* WORK TO DO: Return all lines that include the string "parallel".
— start —
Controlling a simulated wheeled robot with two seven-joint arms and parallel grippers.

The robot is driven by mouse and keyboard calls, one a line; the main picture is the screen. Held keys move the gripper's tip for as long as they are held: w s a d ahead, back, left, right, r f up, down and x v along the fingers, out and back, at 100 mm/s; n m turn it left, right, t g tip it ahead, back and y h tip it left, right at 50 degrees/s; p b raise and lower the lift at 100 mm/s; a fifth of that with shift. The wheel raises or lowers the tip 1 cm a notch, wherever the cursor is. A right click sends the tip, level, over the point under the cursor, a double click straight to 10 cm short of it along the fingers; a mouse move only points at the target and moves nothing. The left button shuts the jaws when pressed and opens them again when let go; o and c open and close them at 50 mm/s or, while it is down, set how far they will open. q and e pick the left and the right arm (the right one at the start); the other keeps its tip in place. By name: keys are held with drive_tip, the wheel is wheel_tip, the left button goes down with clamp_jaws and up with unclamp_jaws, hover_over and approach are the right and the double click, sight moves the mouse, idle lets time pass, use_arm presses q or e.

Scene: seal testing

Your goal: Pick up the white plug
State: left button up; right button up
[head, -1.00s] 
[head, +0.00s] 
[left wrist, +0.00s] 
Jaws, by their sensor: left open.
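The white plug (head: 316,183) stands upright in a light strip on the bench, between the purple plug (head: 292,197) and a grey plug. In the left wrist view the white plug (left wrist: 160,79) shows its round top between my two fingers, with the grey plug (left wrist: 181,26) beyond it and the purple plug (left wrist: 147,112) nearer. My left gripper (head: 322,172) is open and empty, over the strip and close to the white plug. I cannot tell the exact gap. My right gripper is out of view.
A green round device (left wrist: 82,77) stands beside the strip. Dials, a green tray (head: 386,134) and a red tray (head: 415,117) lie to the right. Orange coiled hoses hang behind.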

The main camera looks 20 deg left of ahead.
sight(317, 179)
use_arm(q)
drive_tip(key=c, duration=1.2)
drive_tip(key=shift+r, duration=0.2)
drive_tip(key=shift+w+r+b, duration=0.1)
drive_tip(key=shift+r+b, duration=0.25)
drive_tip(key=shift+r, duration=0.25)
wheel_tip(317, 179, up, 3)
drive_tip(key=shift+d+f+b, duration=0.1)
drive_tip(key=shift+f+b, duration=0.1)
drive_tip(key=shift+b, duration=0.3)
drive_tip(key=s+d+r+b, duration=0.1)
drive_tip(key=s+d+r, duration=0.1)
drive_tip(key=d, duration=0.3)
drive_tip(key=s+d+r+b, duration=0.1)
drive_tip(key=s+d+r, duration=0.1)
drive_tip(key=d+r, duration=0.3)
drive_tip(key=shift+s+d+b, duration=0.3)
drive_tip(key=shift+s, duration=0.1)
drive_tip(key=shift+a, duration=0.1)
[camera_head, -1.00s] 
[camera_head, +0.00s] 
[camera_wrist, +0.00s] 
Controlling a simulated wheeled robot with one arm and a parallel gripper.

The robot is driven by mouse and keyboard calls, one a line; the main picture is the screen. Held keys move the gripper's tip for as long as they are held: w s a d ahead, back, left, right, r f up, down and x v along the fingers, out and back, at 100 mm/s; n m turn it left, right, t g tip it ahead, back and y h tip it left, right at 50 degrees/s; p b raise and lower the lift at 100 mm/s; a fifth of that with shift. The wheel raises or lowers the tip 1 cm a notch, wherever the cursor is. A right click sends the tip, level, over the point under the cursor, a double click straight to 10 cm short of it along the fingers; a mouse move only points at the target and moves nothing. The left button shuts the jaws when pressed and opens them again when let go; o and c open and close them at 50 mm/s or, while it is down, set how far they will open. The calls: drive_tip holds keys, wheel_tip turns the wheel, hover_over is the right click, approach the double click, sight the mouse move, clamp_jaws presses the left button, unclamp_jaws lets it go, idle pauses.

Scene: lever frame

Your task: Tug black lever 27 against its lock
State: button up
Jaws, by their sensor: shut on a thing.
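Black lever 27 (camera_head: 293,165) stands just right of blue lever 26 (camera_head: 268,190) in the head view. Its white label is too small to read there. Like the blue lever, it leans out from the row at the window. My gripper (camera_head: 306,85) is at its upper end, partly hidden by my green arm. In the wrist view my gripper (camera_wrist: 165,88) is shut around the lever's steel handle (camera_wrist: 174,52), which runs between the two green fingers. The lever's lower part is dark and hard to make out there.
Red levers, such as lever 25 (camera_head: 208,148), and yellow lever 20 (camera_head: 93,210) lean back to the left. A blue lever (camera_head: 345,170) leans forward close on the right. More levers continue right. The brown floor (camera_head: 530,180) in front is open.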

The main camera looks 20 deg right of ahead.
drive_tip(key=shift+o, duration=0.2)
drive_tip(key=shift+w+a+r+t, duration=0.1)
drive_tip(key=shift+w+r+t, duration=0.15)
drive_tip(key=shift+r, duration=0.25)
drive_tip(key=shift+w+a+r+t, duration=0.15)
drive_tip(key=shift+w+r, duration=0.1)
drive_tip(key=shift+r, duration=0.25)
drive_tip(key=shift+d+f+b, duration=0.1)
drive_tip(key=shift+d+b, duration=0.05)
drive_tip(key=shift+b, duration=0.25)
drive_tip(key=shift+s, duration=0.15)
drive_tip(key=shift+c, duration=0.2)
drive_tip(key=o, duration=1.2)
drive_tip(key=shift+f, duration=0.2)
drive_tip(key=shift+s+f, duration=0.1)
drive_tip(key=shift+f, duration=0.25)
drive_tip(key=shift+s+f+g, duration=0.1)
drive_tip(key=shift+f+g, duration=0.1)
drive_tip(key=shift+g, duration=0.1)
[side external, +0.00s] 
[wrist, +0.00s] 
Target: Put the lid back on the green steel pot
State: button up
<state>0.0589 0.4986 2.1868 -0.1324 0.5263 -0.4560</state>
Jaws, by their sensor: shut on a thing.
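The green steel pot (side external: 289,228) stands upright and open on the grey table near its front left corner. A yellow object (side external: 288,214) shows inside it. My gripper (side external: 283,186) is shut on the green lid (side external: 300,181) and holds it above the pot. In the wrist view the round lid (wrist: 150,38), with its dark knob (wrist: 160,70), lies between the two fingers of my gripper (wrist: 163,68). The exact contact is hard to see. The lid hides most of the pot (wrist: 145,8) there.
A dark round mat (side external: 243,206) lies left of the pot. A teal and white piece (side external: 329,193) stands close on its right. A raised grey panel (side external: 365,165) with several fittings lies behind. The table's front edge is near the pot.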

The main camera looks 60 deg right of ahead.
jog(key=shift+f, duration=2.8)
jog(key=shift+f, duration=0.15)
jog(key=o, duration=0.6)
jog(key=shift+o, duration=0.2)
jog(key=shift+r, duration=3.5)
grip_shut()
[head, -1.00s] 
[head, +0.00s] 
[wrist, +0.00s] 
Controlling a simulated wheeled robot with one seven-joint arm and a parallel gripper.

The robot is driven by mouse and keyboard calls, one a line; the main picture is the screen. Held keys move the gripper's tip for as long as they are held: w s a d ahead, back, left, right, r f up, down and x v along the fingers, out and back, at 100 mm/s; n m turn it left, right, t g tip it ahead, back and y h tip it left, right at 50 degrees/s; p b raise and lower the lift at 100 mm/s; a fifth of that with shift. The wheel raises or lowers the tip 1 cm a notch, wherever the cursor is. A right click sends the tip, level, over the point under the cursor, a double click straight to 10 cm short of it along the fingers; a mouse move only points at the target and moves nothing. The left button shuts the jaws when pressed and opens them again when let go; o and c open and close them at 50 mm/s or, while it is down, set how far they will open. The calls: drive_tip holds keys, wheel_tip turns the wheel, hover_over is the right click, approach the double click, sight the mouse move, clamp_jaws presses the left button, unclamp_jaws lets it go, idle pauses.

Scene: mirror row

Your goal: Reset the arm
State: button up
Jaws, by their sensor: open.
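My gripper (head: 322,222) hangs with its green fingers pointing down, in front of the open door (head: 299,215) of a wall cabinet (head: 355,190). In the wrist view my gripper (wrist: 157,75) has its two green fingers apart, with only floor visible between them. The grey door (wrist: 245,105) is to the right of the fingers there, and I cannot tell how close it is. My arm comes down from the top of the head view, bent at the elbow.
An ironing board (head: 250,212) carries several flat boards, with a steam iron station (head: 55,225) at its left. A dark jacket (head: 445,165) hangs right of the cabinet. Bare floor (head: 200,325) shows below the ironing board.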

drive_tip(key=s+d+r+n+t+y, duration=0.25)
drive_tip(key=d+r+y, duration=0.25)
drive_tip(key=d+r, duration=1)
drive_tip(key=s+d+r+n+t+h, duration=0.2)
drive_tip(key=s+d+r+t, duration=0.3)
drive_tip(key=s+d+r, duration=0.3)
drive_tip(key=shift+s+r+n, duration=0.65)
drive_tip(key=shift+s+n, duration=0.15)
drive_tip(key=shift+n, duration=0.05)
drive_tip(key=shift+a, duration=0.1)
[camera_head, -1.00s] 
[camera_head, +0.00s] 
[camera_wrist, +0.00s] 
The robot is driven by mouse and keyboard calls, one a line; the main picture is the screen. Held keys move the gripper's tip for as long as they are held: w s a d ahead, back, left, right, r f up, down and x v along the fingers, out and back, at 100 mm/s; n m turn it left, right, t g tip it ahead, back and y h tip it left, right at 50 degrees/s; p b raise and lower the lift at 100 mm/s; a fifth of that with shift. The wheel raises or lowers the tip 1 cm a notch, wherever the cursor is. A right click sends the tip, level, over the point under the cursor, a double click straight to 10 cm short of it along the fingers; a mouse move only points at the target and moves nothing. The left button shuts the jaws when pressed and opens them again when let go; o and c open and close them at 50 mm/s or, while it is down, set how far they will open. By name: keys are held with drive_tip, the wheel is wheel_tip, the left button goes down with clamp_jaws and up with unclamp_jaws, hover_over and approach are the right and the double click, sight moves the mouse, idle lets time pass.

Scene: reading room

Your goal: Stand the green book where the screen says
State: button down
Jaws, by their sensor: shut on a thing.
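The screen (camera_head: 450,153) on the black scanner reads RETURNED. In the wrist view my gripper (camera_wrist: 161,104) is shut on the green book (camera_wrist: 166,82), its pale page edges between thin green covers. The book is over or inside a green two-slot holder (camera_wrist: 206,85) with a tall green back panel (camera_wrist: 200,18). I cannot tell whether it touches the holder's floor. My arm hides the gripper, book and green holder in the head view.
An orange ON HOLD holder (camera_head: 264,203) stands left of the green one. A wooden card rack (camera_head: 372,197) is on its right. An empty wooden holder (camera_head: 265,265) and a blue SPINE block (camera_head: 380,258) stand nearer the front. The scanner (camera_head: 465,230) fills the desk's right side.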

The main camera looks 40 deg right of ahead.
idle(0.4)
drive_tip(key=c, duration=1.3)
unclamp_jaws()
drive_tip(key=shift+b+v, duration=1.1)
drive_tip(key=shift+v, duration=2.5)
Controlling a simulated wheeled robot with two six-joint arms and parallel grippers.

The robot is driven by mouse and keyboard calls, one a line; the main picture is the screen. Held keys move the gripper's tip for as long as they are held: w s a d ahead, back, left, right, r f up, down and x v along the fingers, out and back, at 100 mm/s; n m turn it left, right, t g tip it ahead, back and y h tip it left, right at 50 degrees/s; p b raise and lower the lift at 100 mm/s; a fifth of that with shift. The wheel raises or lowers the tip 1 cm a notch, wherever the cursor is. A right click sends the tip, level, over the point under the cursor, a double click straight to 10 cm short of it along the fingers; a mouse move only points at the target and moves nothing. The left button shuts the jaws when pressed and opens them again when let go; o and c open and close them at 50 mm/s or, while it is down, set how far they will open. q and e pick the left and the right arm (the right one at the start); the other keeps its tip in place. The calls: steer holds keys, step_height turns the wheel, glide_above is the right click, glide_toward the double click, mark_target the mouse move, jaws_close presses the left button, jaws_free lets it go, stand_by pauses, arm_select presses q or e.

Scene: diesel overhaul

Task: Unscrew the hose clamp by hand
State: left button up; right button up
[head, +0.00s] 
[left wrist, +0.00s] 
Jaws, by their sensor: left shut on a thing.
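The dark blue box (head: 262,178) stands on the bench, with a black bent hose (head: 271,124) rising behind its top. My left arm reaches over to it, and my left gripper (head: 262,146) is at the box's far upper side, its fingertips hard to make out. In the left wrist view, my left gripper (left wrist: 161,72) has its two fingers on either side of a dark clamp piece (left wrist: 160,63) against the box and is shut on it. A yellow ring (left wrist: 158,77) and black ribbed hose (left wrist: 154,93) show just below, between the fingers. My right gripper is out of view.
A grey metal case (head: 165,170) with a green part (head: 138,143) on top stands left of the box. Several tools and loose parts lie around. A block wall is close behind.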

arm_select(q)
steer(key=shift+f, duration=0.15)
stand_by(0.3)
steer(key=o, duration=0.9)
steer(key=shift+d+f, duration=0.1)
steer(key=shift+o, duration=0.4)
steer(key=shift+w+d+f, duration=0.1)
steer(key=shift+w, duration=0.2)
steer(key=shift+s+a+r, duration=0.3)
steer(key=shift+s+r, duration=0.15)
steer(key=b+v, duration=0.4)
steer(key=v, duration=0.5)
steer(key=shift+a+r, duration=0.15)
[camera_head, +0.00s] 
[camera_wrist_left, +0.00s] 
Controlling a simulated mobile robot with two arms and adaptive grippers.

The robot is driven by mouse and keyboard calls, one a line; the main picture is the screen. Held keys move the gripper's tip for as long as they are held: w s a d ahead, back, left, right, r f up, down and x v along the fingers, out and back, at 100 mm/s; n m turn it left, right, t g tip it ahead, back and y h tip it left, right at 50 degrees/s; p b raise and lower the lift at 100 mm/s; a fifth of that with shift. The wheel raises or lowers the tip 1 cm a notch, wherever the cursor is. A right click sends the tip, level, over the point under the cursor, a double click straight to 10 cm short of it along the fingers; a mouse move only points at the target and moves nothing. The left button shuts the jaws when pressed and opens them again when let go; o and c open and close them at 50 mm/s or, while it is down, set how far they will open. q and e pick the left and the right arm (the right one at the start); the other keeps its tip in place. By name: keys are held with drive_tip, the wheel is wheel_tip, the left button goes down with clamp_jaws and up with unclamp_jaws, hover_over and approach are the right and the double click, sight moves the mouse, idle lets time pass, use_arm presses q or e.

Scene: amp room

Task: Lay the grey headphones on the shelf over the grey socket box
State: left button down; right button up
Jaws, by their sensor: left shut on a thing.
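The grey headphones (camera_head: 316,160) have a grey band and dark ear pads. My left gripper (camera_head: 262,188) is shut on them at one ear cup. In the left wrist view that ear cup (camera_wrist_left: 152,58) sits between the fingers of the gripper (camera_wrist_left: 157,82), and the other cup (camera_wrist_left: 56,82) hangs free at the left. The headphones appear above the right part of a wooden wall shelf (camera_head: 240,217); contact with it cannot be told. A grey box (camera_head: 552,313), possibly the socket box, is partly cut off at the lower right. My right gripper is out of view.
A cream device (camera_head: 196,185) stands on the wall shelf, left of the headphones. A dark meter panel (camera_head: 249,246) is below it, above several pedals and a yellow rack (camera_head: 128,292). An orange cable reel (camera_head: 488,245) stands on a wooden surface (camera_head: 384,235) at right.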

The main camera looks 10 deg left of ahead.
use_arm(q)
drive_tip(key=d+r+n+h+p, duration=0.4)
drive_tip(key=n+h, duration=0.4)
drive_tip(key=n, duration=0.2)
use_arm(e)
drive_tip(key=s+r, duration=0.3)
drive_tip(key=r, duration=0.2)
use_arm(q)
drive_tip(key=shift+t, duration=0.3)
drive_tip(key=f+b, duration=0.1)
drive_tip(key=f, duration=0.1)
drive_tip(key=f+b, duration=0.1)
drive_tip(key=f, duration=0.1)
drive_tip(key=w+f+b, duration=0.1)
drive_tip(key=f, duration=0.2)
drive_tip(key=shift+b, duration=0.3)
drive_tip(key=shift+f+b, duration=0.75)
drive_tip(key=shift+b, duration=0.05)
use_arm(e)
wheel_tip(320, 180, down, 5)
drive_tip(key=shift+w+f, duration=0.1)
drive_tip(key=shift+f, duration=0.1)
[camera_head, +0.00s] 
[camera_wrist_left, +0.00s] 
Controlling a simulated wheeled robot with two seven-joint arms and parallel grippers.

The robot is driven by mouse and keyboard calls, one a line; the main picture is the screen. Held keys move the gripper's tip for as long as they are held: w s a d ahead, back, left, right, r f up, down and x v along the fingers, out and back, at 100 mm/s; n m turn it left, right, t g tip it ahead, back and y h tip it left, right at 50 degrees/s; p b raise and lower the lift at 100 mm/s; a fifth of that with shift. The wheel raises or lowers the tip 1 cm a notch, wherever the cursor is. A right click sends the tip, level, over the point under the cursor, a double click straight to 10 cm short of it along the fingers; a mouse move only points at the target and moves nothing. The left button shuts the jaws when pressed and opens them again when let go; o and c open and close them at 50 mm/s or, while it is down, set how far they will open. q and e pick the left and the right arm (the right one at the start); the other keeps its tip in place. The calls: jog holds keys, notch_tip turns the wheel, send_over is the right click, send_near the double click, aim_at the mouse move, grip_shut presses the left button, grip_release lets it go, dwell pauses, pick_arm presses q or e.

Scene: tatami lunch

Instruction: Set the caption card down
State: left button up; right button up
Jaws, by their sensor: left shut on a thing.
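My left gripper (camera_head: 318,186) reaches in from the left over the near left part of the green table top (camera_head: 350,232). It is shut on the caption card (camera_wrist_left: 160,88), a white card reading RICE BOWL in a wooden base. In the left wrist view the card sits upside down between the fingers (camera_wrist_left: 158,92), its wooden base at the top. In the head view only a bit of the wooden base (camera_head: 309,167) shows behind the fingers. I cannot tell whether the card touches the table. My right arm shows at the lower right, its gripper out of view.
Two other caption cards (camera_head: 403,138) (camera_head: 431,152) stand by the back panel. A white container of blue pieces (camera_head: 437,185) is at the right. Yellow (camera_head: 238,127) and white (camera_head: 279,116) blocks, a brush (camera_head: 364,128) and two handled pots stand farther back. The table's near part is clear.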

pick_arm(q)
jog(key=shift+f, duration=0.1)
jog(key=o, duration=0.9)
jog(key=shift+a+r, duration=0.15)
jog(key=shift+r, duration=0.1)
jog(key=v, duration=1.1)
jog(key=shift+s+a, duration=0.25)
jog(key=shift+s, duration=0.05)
— end —
* THE SOLUTION:
Controlling a simulated wheeled robot with two seven-joint arms and parallel grippers.
Controlling a simulated wheeled robot with one arm and a parallel gripper.
Controlling a simulated wheeled robot with one seven-joint arm and a parallel gripper.
Controlling a simulated wheeled robot with two six-joint arms and parallel grippers.
Controlling a simulated wheeled robot with two seven-joint arms and parallel grippers.

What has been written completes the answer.